In stock form, the combustion chamber is not symetrical with the machined surface of the head. It looks like the gasket surface of the head was skewed when machined making the combustion chamber cocked in relation to the deck. Between the deck and combustion chamber on one side, there is a .045 step and on the other side the deck has crept into the cylinder diameter wih no step. This makes the squish on the stepped side huuuge while on the other side, the piston is coming against the flat of the deck on the head.

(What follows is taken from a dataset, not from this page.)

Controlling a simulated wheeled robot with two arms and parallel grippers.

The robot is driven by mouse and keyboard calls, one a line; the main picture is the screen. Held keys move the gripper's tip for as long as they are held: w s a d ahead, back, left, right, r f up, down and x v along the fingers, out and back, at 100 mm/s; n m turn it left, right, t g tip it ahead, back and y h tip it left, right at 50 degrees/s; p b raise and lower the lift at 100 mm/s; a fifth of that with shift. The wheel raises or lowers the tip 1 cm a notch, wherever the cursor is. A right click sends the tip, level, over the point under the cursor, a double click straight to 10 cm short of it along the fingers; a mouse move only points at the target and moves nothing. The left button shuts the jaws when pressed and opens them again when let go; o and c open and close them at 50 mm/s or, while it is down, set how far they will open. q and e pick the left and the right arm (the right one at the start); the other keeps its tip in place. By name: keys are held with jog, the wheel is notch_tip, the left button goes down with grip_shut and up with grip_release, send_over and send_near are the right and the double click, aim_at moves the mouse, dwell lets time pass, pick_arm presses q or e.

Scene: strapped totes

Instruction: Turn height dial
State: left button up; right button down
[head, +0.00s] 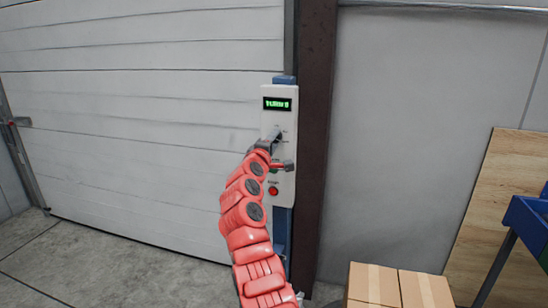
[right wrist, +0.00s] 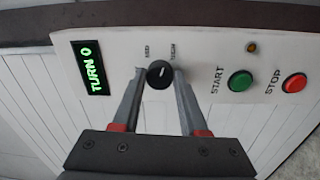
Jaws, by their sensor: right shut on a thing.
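The height dial (right wrist: 159,74) is a round black knob with a white pointer mark, set in a white control panel (right wrist: 210,60). Small lettering beside it is too small to read surely. My right gripper (right wrist: 160,78) is shut on the dial, one finger on each side. In the head view my red right arm reaches up to the panel (head: 268,122), and the gripper (head: 276,138) hides the dial. A display (right wrist: 90,68) with green characters seems to read "TURN 0"; it also shows in the head view (head: 277,103). My left gripper is not in view.
A green START button (right wrist: 240,80), a red STOP button (right wrist: 294,83) and a small amber light (right wrist: 252,48) share the panel. Behind is a white sectional door (head: 130,120). A brown post (head: 317,130) stands right of the panel. Cardboard boxes (head: 375,284) sit lower right.

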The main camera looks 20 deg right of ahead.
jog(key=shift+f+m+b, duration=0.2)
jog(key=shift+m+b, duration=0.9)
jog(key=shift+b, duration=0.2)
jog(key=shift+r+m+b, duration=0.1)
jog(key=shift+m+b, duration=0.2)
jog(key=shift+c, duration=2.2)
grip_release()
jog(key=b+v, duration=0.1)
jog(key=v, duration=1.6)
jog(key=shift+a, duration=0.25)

I would like to register off of the dome of the combustion chamber and turn the deck down until the step disappears and open the combustion chamber back up to the correct diameter of the cylinder. My concern is that I will have no idea how much I have taken off oveall. It is recommended that only about .025 be taken off to still run on 91 octane pump gas.

Any ideas?
 
I'm a newbie to machining, but have been an engine builder for all of my life. The way I would approach something like this is to try to determine if once you have the head gasket surfaced as you want it. Then is there enough area in the combustion chamber to remove material to open the chamber to the desired cc measurement of the combustion chamber. The 0.025" to remove gives you some measure of the combustion chamber when this has been performed, so you need to know this first, and then work to get the value after you resolve the head gasket deck issue. It may be just that specific head is not the one to rework, and you need a different one?

My experience with heads that are cast, and then machined, as most are, that the combustion chambers are a little different anyway, and it takes measuring the chambers with fluid to then remove material to balance them out.

You would need a burette graduated in milliliter to measure the combustion chamber volume.

I realize this thread is old, and you may have moved on with a solution by now.